I’ve had a fascinating morning exploring ideas, designs, existing courses that people have shared. I really liked this existing wiki “Preparing your online self”,not least because had been thinking along those lines myself. In yesterday’s activity reflecting on what we have learned so far I did say that some kind of check list for both learners and teachers who don’t use social networking, web 2 “stuff” (in particular twitter) would be useful. From my existing network I knew that Grainne Conole had shared an outline for her upcoming Learning Design MOOC, so it was useful to have another look at that too.

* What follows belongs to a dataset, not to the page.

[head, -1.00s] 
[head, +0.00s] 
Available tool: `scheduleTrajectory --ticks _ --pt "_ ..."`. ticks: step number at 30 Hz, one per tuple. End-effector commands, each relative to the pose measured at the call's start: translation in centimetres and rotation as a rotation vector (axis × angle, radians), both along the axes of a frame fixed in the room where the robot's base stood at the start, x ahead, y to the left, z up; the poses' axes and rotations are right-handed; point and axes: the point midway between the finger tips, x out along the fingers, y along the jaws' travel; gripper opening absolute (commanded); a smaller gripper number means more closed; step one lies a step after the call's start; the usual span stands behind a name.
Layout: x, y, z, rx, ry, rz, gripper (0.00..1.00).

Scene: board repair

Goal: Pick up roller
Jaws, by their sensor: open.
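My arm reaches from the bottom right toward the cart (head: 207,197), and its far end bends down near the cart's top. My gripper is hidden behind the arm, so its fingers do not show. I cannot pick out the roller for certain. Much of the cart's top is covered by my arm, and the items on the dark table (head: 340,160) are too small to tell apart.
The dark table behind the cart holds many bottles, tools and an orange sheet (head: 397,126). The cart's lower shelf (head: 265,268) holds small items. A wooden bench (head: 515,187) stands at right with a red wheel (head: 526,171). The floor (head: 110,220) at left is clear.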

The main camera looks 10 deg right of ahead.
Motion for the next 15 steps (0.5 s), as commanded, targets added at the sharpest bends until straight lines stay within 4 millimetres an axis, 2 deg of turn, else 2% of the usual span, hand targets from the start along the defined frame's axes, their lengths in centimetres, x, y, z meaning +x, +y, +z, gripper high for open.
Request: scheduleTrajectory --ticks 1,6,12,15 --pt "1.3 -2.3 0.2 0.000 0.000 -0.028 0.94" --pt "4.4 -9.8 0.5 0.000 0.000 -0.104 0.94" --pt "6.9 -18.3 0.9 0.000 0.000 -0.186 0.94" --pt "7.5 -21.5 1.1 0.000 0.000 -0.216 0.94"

I’ve also been thinking more about what I would want as a learner from a MOOC. This week has been pretty intense, and deliberately so. There have been many mentions of the sense of being overwhelmed, and I think there is a natural tendency to want to scaffold and be scaffolded that is really hard to let go of for both a teachers and learners.

In today’s introductory essay “Inventing Learning” Sean Michaal Morris (@slamteacher) wrote:

“I like to imagine that MOOCs are a creative act, almost a sort of composition in and of themselves. They’re a composition that begins with one person or a team of people who design the course; but no MOOC is truly finished until the participants have had their say. To be creative in course design is to be both author and audience. We are the author of the themes and ideas behind the course, and the audience to how students / participants interpret, mold, revise — and what they fashion from — those themes and ideas. This is true in a classroom. This is true in a MOOC. . . Perhaps what frightens us most about MOOCs is the loss of control. In the new model of online pedagogy, the classroom has exploded; or rather, theories of classroom practice . . .”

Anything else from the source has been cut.